I have put perhaps 8000 miles on a top grade Continental 240g tubular. It was a miracle tire, repaired at 4000K by Tire Alert. I sent that crusty tire back to Conti in Germany with a note. It still held air but the tread was gone.
Only double flatted once on tubulars. Less populated area east of Minneapolis and it took a long while (say 2 hours) to hitchike 25 miles to my car in White Bear Lake.
Ridden tubulars by choice all the way across Iowa on Ragbrai (dirt roads for brief sections). I don't think I had a flat.
But for real touring, like Mike, I like clinchers.
Joe Bender-Zanoni Great Notch, NJ
gabriel l romeu wrote:
>
>
> Mike Schmidt wrote:
>
>> My preference is tubulars for my vintage racing bikes and clinchers for
>
>> touring or randonneuring bicycles. I just like the way they ride.
>> Tubulars are a snap to change should they flat, but I will never ride a
>
>> set of vintage setas on the street. Usually a modern tubular such as a
>
>> Vitorria CX works for me for those vintage bikes that venture onto the
>
>> street.
>>
>> Gabriel, surely you remember the Tom Adams ride when I blew out that ol
>
>> tubular on the Montelatici? We were back on the road in two shakes.
>>
> we certainly were Mike, and it did not take me long for the subsequent
> blow out of my clincher on the same ride- then I had the old tube
> patched on the quick stopover at the convenience store and it then
> resided in the bag as a spare.
> It is not the fixing, but rather the potential of a second blowout
> that makes me a bit paranoid as i ride alone most often for quite some
> distances. Any tube i can patch quite easily to make it back, I only
> have one extra shot with a tubular realistically. However, I have
> gone through many more tubes than i have tubulars, to the point that I
> think my paranoia is a bit ridiculous.
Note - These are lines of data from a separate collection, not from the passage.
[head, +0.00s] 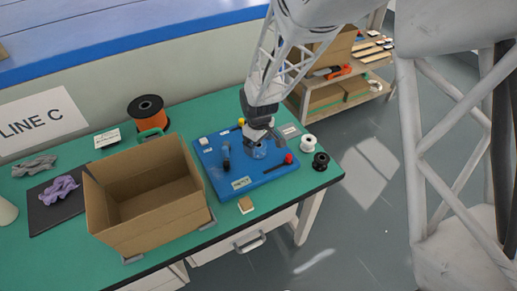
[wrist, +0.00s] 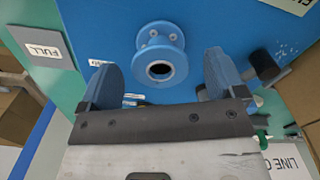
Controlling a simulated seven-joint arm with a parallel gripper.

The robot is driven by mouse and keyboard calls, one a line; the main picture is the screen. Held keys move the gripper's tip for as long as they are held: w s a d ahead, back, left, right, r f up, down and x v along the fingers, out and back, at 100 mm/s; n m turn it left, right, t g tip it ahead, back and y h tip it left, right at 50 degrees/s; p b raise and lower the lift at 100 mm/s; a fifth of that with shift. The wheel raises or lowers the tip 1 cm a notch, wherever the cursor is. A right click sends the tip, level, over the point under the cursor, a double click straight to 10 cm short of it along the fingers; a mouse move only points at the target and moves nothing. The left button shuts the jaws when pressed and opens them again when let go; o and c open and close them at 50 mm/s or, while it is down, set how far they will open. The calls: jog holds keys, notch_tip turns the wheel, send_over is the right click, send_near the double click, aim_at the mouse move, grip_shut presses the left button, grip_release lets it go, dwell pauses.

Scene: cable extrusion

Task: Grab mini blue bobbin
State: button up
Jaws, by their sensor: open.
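The mini blue bobbin (wrist: 161,52) is a small flanged spool with a dark centre hole, standing on the blue board (wrist: 105,30). In the wrist view it sits between and just beyond the two fingers of my gripper (wrist: 158,75), which are apart with nothing between their tips. In the head view my gripper (head: 262,143) is over the blue board (head: 208,150), and the bobbin (head: 260,153) shows partly beneath it. I cannot tell the exact height gap.
An open cardboard box (head: 150,200) stands left of the board. A white bobbin (head: 308,143) and a black bobbin (head: 320,161) sit near the table's right edge. A red-ended dark tool (head: 277,165) lies on the board. A black and orange spool (head: 147,110) stands behind the box.

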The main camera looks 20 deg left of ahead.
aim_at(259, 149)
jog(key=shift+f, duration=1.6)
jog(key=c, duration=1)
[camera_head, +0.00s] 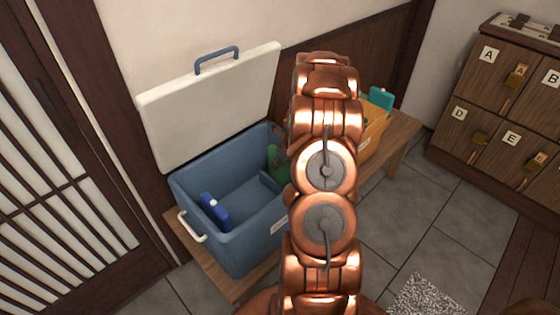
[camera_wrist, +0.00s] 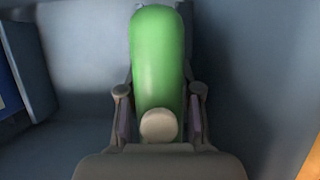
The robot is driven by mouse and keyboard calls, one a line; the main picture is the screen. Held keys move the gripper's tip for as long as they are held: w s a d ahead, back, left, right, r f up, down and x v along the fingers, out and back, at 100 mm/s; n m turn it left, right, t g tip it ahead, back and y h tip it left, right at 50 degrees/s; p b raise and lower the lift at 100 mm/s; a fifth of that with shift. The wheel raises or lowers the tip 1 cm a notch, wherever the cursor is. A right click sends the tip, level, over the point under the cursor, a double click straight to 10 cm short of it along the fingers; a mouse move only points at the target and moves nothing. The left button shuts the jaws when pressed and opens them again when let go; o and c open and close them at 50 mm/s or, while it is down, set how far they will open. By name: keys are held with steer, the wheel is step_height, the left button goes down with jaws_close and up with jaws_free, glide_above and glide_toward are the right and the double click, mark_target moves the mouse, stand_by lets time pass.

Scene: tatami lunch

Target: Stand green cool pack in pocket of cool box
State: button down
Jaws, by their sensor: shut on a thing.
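The blue cool box (camera_head: 240,235) stands open on a wooden bench, with its white lid (camera_head: 212,105) tilted up at the back. The green cool pack (camera_head: 277,163) is inside the box at its far right end, partly hidden by my arm. In the wrist view the green pack (camera_wrist: 158,62) stands roughly upright between the two fingers of my gripper (camera_wrist: 160,122), which is shut on it. Blue box walls surround it there. Whether its bottom touches the box floor is hidden. A low divider (camera_head: 268,182) shows beside the pack.
A dark blue pack (camera_head: 215,211) stands at the left end of the box; its edge shows at the left of the wrist view. An orange crate (camera_head: 374,132) with a teal item (camera_head: 381,98) stands to the right on the bench (camera_head: 402,135). Lettered drawers (camera_head: 500,110) stand far right.

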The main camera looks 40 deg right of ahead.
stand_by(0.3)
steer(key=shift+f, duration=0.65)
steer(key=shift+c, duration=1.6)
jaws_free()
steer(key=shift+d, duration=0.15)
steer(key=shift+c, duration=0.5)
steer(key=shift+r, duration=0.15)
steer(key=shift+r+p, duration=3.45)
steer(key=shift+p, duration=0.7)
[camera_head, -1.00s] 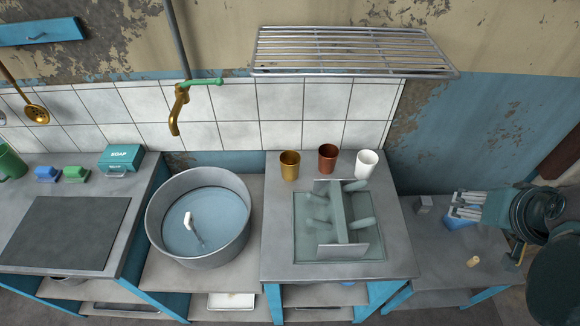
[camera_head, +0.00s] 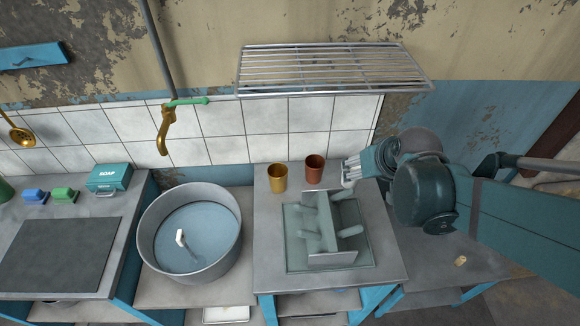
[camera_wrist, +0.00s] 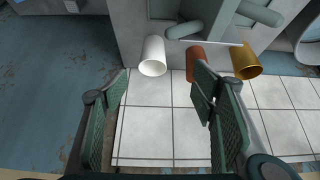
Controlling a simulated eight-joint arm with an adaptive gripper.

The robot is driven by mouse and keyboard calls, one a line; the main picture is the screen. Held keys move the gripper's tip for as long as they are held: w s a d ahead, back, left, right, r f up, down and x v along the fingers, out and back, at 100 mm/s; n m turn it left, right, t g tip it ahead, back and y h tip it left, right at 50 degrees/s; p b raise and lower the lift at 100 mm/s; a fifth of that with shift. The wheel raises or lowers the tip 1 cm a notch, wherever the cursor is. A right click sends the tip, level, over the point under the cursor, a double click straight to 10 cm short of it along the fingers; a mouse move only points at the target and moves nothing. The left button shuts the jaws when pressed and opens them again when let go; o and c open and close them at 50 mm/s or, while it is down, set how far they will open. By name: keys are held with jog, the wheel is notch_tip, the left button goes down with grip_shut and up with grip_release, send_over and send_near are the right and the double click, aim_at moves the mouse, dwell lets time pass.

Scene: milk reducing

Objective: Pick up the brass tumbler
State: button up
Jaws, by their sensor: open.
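The brass tumbler (camera_head: 278,178) stands upright on the grey counter at the back, left of a copper tumbler (camera_head: 314,168). In the wrist view the brass tumbler (camera_wrist: 246,61) is at the upper right, outside my fingers. My gripper (camera_head: 352,168) is open and empty, to the right of both tumblers in the head view. In the wrist view my gripper (camera_wrist: 162,105) has its fingers spread, with a white tumbler (camera_wrist: 153,56) beyond the gap. The copper tumbler (camera_wrist: 195,62) is partly behind the right finger.
A dish rack (camera_head: 330,256) with pegs stands on the counter in front of the tumblers. A metal basin (camera_head: 148,240) of water is to the left, under a brass tap (camera_head: 165,135). A wire shelf (camera_head: 335,72) hangs above, and the tiled wall is close behind.

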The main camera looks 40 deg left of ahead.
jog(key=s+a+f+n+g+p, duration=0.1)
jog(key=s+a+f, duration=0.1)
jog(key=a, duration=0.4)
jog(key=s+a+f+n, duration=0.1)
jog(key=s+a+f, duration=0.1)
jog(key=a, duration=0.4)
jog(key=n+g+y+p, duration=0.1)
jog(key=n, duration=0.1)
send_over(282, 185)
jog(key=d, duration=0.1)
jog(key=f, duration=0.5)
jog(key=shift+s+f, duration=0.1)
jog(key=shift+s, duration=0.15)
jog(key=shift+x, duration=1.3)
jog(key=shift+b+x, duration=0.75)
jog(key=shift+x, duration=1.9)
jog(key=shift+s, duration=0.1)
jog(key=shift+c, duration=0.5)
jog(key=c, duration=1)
Also, there are the greater
> chances of
> a second blowout on a clincher if the original issue had not been
> completely resolved (happened once with 3 tubes and multiple glass
> shards for me).
> This is what i am trying to ascertain the actual durability of tubulars,
> and how one determines the end of life for an old one. some of the
> old tubulars look terrible that i have and ride, I would not ride a
> similar looking clincher.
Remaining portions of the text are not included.